Don't get me wrong. I am fully in support of the general idea of better communication between groups and sysadmins working with developers, DBAs, QA, neteng, etc to build a better product. I think it'd be insane for any group to go about making any major changes without consulting every other group and working out any potentially negative ramifications. But this doesn't mean each group has to know how to do each other group's job. Communication is the key word here, not cross-pollination.

There are lots of technical issues that come up in the building of any product. To make it work as well as possible, there's lots of different problems which have to be accounted for. The problems cited in the above post - 'fear of change,' 'risky deployments,' 'it works on my machine,' 'siloization' - all require planning and cooperation to resolve. But this is basic stuff, to me. You don't need to be a DevOp to realize you're going to need your devs to have the same baseline system for testing their apps as your production system (sometimes more than one). The apps have to be developed in a way that allows for a smooth upgrade in the future. And you need a competent deployment and reversion system with change approval/code review and reporting.

These issues are not solved by simply having a 'DevOp', whose responsibility is not only their own systems but apparently the total management and architecting of the whole process of development of a product and delivering it working flawlessly. To properly deal with these issues you need many things. You need really strong management to keep teams working together and to help them communicate. You need some kind of manager or architect position who can keep track of how everything works and juggle the issues before they become serious problems. You need people who are really good at doing their job and get them to ask for help.

Nobody's job is simple. But creating some new position to supposedly solve all these issues by being super-human techno-gods? Even if you could get these godly Devops people in every corporation, there's no promise that they can even get past the politics inherent to each group to make everything work as harmoniously as the post describes. There is no magic bullet. No movement will make everything alright.
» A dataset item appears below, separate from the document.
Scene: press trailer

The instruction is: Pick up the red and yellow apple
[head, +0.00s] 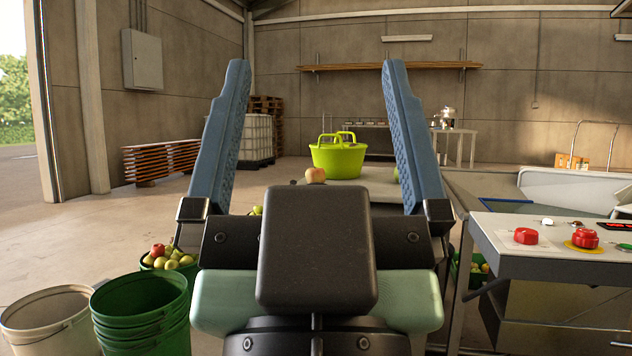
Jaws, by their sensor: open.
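A red and yellow apple (315,175) sits on the light grey table top (372,182), in front of a lime green basket. My gripper (314,75) has two blue fingers spread wide apart, with nothing between them up close. The apple shows between the fingers, farther off and low, just above the dark body of my gripper. That body hides the near part of the table. Another fruit, green (396,174), is partly hidden behind the right finger.
The lime green basket (338,158) stands behind the apple. A control panel with red buttons (586,238) is at the right. Stacked green buckets (142,305), a pale bucket (48,318) and a container of apples (170,260) stand at the left.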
The world is harsh and complex, and a DevOp isn't going to save it.

Tuesday, October 19, 2010

utf8 terminals

UTF-8 lovin' for my terminals:
(in bash)
LANG=en_US.UTF-8
LC_CTYPE=en_US.UTF-8
(in irssi)
/set recode_autodetect_utf8 ON
/set term_type utf-8
/set term_charset utf-8
(for your terminal)
uxterm -sb -bg black -fg green -g 100x25
(for screen)
screen -U
(for tmux)
tmux -u

my damn fonts keep having a problem with chinese and other languages if i don't use the default font and size. luckily it's barely usable, but still pretty large. more application-specific details here.

Friday, October 15, 2010

do the legwork

in the various positions in the IT industry we all have a specific job to do with various tasks. we don't always do them as well as we could. usually it boils down to someone doing the bare minimum for a variety of reasons and something ends up breaking.

there are different reasons why things might not be done as well as possible. maybe the deadline's fast approaching and you just need something to work. maybe you've not got enough budget. maybe your bosses are just jerks and even though you tell them what you need to get it done right, they ignore you and force you to produce sub-standard work.
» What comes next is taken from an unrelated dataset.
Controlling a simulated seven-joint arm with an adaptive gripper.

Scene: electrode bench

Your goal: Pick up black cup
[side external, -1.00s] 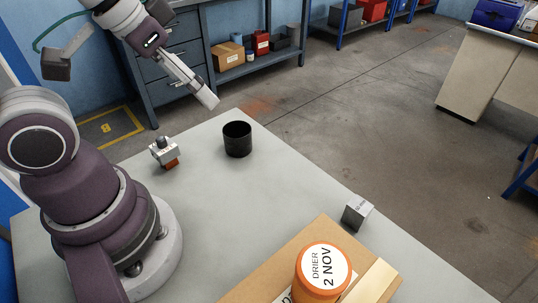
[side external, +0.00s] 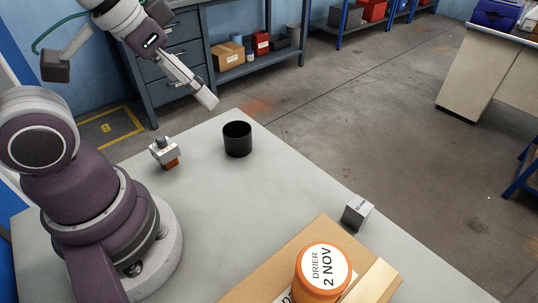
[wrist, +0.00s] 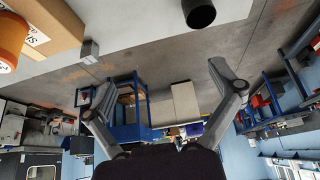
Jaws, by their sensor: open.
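The black cup (side external: 237,140) stands upright on the grey table near its far corner in the side view. Its mouth faces up and looks empty. In the wrist view the cup (wrist: 199,13) shows at the top edge, partly cut off. My gripper (side external: 208,100) is above and to the left of the cup in the side view, apart from it. In the wrist view my gripper (wrist: 160,85) has its two fingers spread wide with nothing between them.
A small grey and orange device (side external: 165,152) stands left of the cup. A grey block (side external: 357,212) sits near the right table edge. The table around the cup is clear.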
the resulting fail will sit in the background for some time until a random occurrence triggers it. by chance something goes wrong and then everyone breaks, and you're left holding the bag. sometimes that means big hassles and wasted money. sometimes it means you get fired. so when you do have the chance, take the time and do it right.

as far as security is concerned this principle affects everything. there are lots of things you can do to secure any given system. the more you do, the less likely it is that the one attacker you were working to stop will be successful in his or her objective. this applies to everyone in the IT field: programmers, admins, NOC, QA, analysts, managers, etc etc. if you do it all right the first time you won't be left with the bag.

so for example. if you work for a large mobile internet service provider and it's your job to set up the service paywall, don't skimp on anything. make sure it's as secure and reliable as possible and don't trust anything to chance. the one person who figures out that way for everyone in the country to get free internet could bring on considerable strain (financially and otherwise) to your employers, and they won't be happy with you.

or if you run the large systems which are targeted by drive-by botnets as command and control machines or injection points, do your jobs, people. apply the latest security-tightening patches. use mandatory access control. use chroots. use separate users for each service. remove the need to log in as root wherever possible. add intrusion detection. keep up with patches! do you know how much of a hassle it is to clean up and replace systems that have been owned en masse just because you allowed a simple shitty buffer overflow to execute?

and programmers, come on. you're never held responsible for these problems. it's always the other groups which are used as the example and who look foolish because of your crappy, insecure code. the code runs on their systems, so the perception is it's their fault they got owned. but they didn't write that shitty file-uploading php script, you did. you let the bot herders in the front door and made it that much easier for them to expand their attack into the network. congratulations, homie. yes, the admins should have tightened security around php to account for unexpected holes, but you shouldn't make it easier for the attackers either.

and firewall dudes: how hard is it to friggin download a malware watch list and block bad domains/IPs? you're responsible for both the servers AND desktops which are affected by worms/trojans/etc. you know how to tighten these boxes down and tighten up the network access, so do it already!

you're saving yourself work in the end. how many of us have been caught in a tight deadline when suddenly all work has to stop to deal with the intrusion and see how far it got? do you have the spare boxes and cycles to deal with that? how is it affecting your bottom line? your sleep schedule? in the end it's the executives and managers who need to be more proactive in enforcing these trends in the rest of the work force, because if they don't force people to then nobody's going to take the extra time. create a culture of polished work and everyone should benefit.